Reputation: 1946
I have a database of thoroughbred names that is structured as follows:
HorseName <- c("Grey emperor", "Smokey grey", "Gaining greys", "chestnut", "Glowing Chestnuts", "Ruby red", "My fair lady", "Man of war")
Number <- seq(1:8)
df <- data.frame(HorseName, Number)
I now wish to search for occurences of colours within each horse's name. Specifically, I wish to select all the instances of 'grey' and 'chestnut', creating a new column that identifies these colours. Any other names can be simply 'other' Unfortunately, the names are not consistent, with plurals included and varying case formats. How would I go about doing this in R?
My anticipated output would be:
df$Type <- c("Grey", "Grey", "Grey", "Chestnut", "Chestnut", "Other", "Other", "Other")

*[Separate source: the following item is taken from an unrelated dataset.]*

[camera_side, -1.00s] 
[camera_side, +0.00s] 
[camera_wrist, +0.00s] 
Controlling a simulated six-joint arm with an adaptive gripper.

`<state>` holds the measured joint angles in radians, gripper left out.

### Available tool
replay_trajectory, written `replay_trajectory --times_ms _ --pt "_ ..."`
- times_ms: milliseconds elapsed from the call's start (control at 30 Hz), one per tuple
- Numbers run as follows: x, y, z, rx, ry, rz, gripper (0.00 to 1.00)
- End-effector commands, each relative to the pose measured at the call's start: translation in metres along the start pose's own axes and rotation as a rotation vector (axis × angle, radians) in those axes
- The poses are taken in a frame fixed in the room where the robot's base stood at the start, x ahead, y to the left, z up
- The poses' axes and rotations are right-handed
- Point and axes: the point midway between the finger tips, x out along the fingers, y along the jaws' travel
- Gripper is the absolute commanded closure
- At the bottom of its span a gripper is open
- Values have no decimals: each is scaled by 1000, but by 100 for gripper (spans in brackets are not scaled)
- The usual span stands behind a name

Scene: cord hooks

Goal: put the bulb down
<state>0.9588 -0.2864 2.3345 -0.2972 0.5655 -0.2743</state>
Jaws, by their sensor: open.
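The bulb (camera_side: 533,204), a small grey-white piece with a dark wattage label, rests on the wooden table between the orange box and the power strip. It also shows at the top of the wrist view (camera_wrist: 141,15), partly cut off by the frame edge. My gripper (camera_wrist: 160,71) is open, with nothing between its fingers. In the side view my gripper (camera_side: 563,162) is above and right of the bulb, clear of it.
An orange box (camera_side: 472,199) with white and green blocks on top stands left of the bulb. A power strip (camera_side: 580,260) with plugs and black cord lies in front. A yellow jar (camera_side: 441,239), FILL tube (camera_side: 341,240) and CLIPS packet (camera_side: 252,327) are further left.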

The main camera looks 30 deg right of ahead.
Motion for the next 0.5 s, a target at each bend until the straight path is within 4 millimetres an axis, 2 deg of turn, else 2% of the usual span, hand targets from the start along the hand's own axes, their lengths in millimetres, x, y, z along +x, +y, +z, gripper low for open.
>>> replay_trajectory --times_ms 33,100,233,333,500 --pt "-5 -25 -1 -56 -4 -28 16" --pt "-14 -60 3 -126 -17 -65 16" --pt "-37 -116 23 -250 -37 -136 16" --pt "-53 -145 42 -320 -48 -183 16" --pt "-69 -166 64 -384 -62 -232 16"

I am familiar with chained ifelse statements but unsure how to handle the plural occurences and case sensitivities!
Upvotes: 1
Views: 510
Reputation: 4534
In case you are interested in other ways to do this, here's a tidyverse
alternative which has the same end result as @amrrs answer.
library(tidyverse)
library(stringr)
df %>%
mutate(Type = str_extract(str_to_lower(HorseName), "grey|chestnut")) %>%
mutate(Type = str_to_title(if_else(is.na(Type), "other", Type)))
#> HorseName Number Type
#> 1 Grey emperor 1 Grey
#> 2 Smokey grey 2 Grey
#> 3 Gaining greys 3 Grey
#> 4 chestnut 4 Chestnut
#> 5 Glowing Chestnuts 5 Chestnut
#> 6 Ruby red 6 Other
#> 7 My fair lady 7 Other
#> 8 Man of war 8 Other
Upvotes: 3
Reputation: 6325
Converting all the input text df$HorseName to lower case before pattern matching with grepl (using lower-cased pattern) solves this problem.

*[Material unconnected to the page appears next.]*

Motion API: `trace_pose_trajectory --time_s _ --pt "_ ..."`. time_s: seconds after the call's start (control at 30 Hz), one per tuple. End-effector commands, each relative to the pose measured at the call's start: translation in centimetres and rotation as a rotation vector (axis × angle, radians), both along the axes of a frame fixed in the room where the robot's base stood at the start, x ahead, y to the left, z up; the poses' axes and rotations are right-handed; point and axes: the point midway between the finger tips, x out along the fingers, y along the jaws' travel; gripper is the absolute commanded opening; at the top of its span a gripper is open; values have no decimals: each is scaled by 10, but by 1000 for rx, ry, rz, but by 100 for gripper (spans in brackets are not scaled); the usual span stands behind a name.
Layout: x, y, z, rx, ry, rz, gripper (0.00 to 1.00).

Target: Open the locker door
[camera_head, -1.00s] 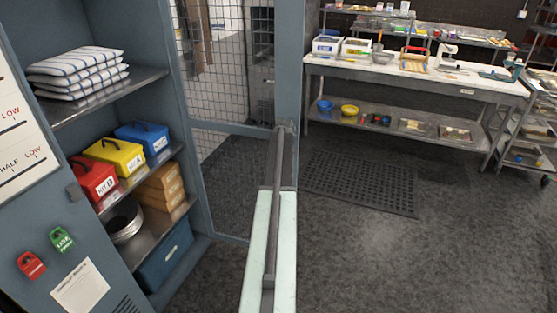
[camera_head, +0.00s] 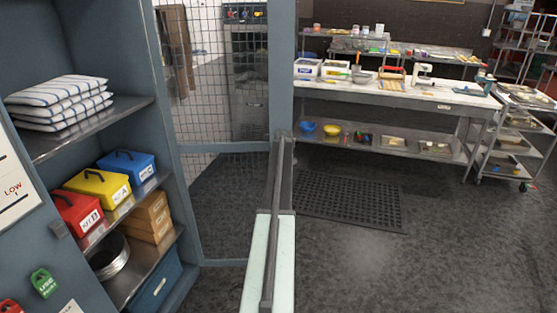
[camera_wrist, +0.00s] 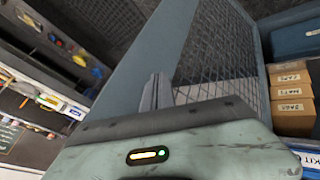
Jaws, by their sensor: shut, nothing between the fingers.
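The locker stands open at the left of the head view, with its shelves (camera_head: 110,121) bare to view. Its blue-grey mesh door (camera_head: 281,70) is swung out from the right side of the opening; the floor shows through the mesh. The door's frame also shows in the wrist view (camera_wrist: 168,50). My gripper (camera_head: 284,134) is shut with nothing in it, at the door's outer upright in the head view. In the wrist view its fingers (camera_wrist: 151,92) lie close against the frame; I cannot tell whether they touch it.
Folded striped cloths (camera_head: 60,103), red (camera_head: 77,214), yellow (camera_head: 98,189) and blue (camera_head: 127,167) kit boxes, and brown boxes (camera_head: 148,218) sit on the shelves. A solid panel with tags (camera_head: 43,282) stands at left. A workbench (camera_head: 400,95) stands behind; the floor (camera_head: 390,265) at right is clear.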

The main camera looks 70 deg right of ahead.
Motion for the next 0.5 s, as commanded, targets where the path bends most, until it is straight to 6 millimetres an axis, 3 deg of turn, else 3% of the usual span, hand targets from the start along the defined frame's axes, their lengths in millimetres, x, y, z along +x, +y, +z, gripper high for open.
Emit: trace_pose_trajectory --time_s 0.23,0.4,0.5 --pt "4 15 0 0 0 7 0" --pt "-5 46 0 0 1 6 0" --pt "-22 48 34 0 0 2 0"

> df$Type <- ifelse(grepl('grey',tolower(df$HorseName)),'Grey',
+ ifelse(grepl('chestnut',tolower(df$HorseName)),'Chestnut',
+ 'others'))
> df
HorseName Number Type
1 Grey emperor 1 Grey
2 Smokey grey 2 Grey
3 Gaining greys 3 Grey
4 chestnut 4 Chestnut
5 Glowing Chestnuts 5 Chestnut
6 Ruby red 6 others
7 My fair lady 7 others
8 Man of war 8 others
>
Upvotes: 2